Is a Falling Loonie Good for Canadian Farmers

                Reading an article in the Western Producer titled, “Why a Falling Loonie is Good for Farmers” got me thinking - is it really a good thing for farmers?

                The article discusses the theory that the low exchange rate, at about .80 cents CA per 1 U.S dollar, is helpful for inciting demand and driving up prices for commodities. The argument being that commodities are now cheaper to people in the U.S. because they are priced in U.S dollars.

For example – a CA $100 purchase will only cost an American buyer US $80.
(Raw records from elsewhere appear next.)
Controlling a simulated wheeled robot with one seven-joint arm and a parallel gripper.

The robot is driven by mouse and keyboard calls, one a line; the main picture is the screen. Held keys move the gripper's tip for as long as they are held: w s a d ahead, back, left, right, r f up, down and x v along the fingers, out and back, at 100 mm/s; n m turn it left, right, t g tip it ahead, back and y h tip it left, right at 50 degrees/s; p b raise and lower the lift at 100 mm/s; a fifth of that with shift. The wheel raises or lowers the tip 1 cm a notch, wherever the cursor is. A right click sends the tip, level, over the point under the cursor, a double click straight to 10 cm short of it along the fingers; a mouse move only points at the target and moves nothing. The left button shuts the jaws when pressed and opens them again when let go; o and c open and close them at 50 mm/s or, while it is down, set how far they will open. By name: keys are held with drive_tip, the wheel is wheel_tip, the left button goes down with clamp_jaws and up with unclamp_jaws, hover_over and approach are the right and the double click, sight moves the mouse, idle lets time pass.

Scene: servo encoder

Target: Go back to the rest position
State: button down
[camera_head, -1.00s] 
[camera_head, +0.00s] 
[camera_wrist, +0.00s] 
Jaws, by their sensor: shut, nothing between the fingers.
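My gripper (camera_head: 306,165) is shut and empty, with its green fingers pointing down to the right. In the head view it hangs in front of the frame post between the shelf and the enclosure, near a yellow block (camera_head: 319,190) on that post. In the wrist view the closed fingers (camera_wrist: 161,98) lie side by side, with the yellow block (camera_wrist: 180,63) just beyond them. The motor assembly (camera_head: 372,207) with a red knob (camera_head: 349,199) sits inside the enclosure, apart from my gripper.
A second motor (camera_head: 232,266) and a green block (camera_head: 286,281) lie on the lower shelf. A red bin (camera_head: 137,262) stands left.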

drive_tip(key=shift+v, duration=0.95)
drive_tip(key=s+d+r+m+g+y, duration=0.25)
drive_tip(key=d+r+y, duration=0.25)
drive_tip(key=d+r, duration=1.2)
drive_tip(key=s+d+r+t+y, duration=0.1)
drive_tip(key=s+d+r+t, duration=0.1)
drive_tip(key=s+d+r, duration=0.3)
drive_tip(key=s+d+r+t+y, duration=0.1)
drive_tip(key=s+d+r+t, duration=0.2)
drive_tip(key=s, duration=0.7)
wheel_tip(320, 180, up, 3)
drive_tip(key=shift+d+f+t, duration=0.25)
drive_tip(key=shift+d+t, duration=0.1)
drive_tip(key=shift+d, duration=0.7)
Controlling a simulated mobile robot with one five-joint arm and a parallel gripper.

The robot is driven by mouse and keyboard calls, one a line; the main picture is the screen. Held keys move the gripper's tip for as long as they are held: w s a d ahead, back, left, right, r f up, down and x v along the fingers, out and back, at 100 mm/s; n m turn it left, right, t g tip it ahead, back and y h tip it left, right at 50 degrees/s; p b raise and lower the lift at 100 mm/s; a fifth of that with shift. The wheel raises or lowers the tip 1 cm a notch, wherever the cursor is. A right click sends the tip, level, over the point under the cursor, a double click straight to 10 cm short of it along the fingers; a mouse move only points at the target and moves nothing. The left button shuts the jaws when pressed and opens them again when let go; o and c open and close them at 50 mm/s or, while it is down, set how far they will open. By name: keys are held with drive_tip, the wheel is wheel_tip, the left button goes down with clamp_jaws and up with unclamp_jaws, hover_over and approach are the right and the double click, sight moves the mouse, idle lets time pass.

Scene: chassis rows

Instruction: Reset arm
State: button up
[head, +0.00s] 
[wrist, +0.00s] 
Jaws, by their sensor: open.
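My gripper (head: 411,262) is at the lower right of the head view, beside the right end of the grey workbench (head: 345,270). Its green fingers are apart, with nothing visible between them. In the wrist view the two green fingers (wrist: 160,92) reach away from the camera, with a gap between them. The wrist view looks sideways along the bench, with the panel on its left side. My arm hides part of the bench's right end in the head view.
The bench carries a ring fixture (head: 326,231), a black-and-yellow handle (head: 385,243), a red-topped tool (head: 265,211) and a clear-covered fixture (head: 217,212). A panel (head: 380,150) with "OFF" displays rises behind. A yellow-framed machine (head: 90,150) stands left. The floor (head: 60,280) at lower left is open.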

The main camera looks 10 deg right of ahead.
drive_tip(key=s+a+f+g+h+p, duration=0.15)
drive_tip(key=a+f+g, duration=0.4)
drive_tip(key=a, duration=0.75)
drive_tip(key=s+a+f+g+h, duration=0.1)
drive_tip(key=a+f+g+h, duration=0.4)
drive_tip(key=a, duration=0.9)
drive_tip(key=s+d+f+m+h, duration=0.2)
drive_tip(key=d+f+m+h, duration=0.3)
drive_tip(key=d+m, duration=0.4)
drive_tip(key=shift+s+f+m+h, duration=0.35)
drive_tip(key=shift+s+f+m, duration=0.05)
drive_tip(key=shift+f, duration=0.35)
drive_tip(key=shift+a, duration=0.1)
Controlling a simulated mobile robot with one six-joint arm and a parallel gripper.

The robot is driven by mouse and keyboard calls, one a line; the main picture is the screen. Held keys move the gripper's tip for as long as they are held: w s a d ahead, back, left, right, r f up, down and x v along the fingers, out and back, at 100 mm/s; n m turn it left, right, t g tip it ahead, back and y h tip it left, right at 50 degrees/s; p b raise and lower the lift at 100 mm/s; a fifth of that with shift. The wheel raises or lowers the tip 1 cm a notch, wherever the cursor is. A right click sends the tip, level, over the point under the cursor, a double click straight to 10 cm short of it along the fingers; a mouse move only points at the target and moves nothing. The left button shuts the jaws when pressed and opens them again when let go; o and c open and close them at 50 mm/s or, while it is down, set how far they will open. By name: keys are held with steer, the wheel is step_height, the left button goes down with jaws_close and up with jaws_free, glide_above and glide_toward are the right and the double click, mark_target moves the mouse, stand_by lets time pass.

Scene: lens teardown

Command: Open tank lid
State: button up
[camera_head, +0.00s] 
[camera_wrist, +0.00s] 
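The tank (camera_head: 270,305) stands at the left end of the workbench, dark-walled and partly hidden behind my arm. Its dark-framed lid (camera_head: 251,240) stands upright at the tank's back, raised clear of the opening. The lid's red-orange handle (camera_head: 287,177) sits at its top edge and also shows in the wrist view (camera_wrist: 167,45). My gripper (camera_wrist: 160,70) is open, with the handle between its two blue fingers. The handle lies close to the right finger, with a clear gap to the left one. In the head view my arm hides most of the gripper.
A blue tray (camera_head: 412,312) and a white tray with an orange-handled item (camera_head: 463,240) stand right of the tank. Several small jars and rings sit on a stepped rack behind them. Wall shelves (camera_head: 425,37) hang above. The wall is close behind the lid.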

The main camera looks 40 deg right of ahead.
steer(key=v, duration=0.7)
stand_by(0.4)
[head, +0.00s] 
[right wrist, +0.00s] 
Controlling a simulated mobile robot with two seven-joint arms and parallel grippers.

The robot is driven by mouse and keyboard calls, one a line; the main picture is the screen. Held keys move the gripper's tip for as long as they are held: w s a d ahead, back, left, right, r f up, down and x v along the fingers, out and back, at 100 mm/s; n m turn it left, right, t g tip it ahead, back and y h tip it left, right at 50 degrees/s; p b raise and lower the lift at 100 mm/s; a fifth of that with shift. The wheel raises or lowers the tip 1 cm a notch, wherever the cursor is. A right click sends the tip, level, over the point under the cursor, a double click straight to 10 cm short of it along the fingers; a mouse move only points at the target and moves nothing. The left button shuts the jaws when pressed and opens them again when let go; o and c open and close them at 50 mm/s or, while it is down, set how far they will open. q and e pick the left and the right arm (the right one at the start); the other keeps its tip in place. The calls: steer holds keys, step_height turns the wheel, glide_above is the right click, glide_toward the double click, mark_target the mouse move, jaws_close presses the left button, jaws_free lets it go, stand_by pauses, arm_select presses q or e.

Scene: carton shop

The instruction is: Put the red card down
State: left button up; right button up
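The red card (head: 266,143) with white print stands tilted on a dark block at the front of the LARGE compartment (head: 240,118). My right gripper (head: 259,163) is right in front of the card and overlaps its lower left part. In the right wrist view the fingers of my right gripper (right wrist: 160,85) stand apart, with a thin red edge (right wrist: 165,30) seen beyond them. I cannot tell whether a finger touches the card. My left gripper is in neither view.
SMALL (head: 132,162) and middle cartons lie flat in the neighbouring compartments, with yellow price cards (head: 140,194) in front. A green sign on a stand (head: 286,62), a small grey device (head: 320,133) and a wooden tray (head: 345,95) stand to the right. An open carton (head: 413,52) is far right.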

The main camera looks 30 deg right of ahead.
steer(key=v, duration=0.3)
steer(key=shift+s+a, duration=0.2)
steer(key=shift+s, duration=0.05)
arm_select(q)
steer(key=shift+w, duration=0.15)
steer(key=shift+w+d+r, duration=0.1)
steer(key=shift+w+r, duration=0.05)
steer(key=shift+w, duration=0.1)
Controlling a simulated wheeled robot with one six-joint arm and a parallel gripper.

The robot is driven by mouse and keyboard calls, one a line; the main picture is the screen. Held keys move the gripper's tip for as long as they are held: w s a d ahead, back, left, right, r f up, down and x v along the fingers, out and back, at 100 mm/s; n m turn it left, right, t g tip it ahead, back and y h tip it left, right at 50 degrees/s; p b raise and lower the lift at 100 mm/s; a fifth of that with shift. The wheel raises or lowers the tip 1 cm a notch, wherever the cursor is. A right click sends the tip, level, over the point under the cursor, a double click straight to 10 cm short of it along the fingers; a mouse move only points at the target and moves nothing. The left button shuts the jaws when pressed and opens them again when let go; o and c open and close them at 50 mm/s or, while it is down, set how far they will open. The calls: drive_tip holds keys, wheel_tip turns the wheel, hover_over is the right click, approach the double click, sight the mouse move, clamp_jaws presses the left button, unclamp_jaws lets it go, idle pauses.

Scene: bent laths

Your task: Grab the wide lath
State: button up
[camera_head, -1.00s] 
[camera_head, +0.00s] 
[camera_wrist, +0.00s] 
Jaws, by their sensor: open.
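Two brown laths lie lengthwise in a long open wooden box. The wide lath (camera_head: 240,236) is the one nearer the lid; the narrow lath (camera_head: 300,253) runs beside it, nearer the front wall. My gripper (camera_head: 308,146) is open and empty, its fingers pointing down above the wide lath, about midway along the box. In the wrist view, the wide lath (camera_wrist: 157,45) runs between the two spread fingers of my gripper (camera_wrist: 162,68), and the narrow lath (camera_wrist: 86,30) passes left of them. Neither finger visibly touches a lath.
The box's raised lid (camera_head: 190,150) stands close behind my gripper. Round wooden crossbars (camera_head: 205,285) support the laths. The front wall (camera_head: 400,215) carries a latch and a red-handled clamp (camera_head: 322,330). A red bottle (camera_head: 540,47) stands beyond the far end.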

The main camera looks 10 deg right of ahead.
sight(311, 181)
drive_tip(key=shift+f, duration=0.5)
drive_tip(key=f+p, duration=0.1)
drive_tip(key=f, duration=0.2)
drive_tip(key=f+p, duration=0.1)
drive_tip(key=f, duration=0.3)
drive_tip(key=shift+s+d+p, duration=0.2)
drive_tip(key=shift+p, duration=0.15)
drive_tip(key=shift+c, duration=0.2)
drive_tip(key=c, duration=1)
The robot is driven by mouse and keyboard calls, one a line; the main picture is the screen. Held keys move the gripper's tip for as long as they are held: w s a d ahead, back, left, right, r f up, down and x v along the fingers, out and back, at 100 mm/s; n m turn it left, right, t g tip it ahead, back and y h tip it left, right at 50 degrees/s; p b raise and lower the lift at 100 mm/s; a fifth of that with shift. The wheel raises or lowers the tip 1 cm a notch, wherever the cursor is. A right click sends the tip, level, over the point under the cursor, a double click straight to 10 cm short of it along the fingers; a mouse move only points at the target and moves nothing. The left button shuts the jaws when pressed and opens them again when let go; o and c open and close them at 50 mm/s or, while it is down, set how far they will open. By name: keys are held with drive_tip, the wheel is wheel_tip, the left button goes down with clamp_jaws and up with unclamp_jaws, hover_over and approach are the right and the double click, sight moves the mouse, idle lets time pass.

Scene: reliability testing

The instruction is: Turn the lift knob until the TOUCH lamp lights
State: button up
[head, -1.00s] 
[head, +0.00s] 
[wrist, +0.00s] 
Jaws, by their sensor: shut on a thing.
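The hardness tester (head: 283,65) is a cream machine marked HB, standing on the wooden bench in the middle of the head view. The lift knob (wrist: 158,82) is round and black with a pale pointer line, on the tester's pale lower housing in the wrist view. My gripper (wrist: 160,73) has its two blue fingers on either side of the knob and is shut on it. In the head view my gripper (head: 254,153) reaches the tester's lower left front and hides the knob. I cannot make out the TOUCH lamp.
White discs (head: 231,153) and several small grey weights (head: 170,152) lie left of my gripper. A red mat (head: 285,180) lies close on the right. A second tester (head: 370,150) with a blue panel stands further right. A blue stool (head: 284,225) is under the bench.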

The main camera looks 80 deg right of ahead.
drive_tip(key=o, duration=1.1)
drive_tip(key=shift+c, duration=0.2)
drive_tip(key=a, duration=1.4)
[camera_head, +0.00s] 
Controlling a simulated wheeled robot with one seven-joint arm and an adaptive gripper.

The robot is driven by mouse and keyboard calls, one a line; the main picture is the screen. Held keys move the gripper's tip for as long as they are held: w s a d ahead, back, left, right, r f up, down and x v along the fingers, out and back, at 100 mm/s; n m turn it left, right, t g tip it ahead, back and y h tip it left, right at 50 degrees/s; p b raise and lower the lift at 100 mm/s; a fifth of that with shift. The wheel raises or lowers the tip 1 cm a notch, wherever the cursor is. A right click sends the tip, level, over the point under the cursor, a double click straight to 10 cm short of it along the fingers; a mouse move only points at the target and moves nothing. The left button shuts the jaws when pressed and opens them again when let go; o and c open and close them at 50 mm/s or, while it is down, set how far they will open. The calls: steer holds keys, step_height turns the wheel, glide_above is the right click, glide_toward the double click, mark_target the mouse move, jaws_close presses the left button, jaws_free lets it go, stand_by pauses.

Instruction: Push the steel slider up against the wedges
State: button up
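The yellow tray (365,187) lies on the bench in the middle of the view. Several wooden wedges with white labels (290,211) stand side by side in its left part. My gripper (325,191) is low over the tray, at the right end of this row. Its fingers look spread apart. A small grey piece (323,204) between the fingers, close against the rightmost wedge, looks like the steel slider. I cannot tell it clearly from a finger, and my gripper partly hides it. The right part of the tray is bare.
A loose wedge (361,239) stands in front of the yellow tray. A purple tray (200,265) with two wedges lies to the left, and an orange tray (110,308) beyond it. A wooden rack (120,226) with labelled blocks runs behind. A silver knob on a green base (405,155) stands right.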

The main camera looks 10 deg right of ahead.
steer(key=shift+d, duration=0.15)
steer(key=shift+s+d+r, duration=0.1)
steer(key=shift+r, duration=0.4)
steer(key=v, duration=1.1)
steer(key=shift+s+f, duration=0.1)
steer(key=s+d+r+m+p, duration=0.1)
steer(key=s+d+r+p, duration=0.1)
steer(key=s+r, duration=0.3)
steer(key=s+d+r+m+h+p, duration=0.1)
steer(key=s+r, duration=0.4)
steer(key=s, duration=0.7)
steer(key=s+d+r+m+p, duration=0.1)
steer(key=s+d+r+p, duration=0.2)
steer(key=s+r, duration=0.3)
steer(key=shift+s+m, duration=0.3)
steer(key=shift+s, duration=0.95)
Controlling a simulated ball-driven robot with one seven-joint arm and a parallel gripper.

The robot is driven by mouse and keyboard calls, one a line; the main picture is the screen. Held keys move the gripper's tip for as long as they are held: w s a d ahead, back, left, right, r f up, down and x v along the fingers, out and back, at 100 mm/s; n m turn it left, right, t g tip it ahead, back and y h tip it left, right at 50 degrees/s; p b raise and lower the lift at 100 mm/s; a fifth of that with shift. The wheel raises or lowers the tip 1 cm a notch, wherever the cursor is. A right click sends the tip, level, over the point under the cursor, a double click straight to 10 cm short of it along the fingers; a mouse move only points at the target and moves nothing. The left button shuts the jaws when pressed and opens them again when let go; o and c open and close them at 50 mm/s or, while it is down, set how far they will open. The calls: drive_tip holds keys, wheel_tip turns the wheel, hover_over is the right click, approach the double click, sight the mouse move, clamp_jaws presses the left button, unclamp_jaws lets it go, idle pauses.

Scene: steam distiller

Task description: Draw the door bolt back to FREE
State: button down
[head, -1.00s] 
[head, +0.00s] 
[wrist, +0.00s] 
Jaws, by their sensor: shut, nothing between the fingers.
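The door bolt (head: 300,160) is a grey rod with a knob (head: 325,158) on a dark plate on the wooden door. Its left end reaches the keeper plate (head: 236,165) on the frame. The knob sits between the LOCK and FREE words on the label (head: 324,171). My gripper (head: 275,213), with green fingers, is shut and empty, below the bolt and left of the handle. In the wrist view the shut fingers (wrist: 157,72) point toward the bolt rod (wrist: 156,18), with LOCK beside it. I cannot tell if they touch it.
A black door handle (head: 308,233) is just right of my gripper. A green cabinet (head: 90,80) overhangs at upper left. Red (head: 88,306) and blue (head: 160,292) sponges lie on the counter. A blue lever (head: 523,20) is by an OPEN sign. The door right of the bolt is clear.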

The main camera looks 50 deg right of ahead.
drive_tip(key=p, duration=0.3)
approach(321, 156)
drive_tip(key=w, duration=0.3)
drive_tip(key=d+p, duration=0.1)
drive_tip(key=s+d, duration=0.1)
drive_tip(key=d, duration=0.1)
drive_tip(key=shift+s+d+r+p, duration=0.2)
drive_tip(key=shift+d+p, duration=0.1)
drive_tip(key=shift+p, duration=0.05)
                These benefits are apparent in the cattle industry. Outside of Canada, purchasers can now buy Canadian cattle products for less than they could at home. The declining loonie helps to decrease the cattle prices in the US due to exchange rates. However, Canadian feeders may have to bid higher for local calves to keep them out of American hands. So there are apparently both pros and cons that accompany the falling loonie in the cattle industry.

                Because energy prices are low, even with a low loonie, expect fertilizer prices to be lower. This is something that all farmers will agree is a good thing. On the other hand, any farm machinery manufactured in the U.S. is likely to come with a much higher price, which could turn people away from new iron.

                The article also states that Bank of Canada’s cut in the interest rate provoked the slide in the loonie. Farmers will probably not see any interest difference with their variable rate loans unless banks keep cutting the interest rate.

                On the plus side the article closes by stating 3 to 5 year mortgage rates should improve.  Which is a good thing for all Canadians.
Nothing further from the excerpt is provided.